On 07/10/2017 15:40, Steve D'Aprano wrote:
On Sat, 7 Oct 2017 11:54 pm, bartc wrote:

So my programs that use Escape on Windows needed
to use Escape Escape on Linux to get around that.


Or you could just follow the expected Unix interface instead of inventing your
own.

Your job is to port an editor that people have been using for 30 years to Linux. The first thing you do is to change all the commands and shortcuts to match what is typical on Linux? So that no-one who was familiar with it as it was can actually use it?

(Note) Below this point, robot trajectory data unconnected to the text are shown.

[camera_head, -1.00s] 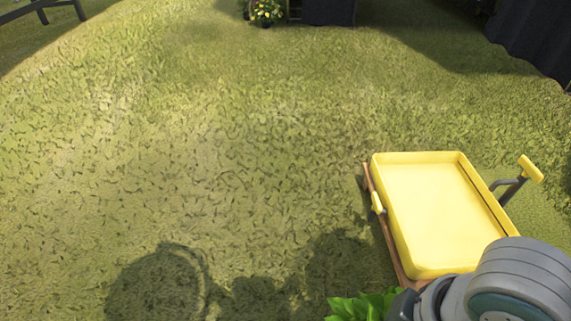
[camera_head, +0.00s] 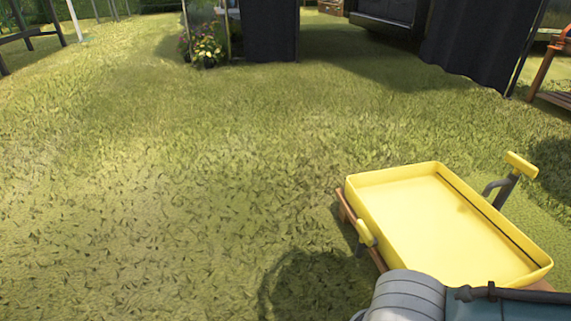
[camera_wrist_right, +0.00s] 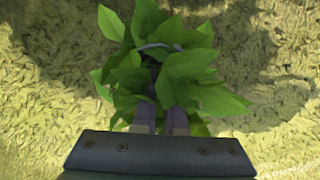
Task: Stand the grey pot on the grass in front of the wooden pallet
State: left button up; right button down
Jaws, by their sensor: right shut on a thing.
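A leafy green plant (camera_wrist_right: 165,70) fills the middle of the right wrist view. The fingers of my right gripper (camera_wrist_right: 160,118) reach into its leaves and are shut, with the leaves hiding the tips. A thin grey curve, which may be part of the pot's rim (camera_wrist_right: 160,47), shows among the leaves; the rest of the pot is hidden. Grass lies below the plant. In the head view only my right arm shows at the bottom right; its gripper is out of frame. My left gripper is in neither view. I cannot make out the wooden pallet.
A yellow tray cart (camera_head: 435,225) with upright handles stands close at the right, beside my right arm. Dark curtains (camera_head: 270,30) and potted yellow flowers (camera_head: 208,50) stand at the back. A wooden piece (camera_head: 555,85) is at the far right. The grass at centre and left is open.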

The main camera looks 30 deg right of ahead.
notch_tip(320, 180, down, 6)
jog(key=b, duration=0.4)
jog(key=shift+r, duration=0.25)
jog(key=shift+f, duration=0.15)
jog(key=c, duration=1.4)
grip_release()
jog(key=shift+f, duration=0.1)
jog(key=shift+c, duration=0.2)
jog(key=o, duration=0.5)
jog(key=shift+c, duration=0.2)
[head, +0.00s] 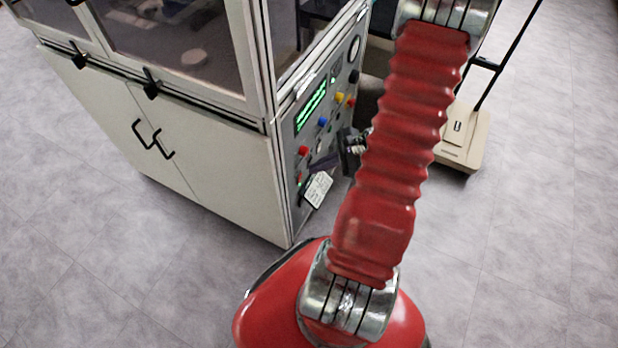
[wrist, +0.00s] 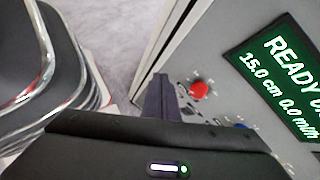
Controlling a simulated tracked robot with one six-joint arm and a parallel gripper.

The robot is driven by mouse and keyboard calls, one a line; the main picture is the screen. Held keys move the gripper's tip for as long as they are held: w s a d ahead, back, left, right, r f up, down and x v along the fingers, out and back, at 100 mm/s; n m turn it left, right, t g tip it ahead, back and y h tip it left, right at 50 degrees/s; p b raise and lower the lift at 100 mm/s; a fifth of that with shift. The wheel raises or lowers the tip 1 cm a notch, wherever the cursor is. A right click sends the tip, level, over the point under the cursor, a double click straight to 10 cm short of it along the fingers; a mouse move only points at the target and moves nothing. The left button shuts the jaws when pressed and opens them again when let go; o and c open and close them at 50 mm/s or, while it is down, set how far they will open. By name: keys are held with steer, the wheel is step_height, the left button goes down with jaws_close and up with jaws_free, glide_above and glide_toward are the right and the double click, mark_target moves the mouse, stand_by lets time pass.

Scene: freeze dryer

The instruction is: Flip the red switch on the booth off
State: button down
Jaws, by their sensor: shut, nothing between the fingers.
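The booth's grey control panel (head: 292,115) is on the right end of the white cabinet. A round red control (head: 303,150) sits below the green display; a round red control also shows in the wrist view (wrist: 200,90). A smaller red spot (head: 299,176) is lower on the panel, too small to make out. I cannot tell which is the switch or its position. In the wrist view my gripper (wrist: 162,98) is shut and empty, just left of the red control.
The panel also has a blue button (head: 323,122), a yellow button (head: 339,97) and a white tag (head: 318,188) hanging low. The green display reads READY in the wrist view (wrist: 285,80). A beige-based stand (head: 462,140) is behind my arm. The floor in front is clear.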

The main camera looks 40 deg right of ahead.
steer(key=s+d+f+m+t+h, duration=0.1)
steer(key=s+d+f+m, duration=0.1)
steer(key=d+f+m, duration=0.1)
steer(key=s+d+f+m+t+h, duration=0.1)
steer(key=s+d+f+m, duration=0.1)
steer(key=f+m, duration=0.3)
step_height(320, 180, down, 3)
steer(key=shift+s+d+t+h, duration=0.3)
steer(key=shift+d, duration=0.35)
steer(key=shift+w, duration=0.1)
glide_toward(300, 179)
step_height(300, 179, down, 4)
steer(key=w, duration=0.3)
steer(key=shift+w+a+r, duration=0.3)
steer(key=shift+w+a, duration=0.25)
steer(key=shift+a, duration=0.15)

Back in the days when I used a Mac (long before OS X), I used to hate it when
Windows developers would port their software to Mac. With the exception of a
few big software companies like Microsoft, who had actual Mac teams, they
would do what you do: completely ignore the Apple UI guidelines and port
their unfamiliar and arbitrary user interfaces to the Mac software, making it
essentially unusable.

What is it with those who write OSes in that they have to tell everyone how to run the show? An OS's job is to run programs and do whatever the program requests.

BTW, how did the Apple UI guidelines come about; where they copying existing practice, or did /they/ decide to come up with something new and incompatible with anything else? And if the former, then you ask the same question of Xerox or whoever.

Just look at any interactive page on the web, they all work differently. People are used to it. And it allows innovation.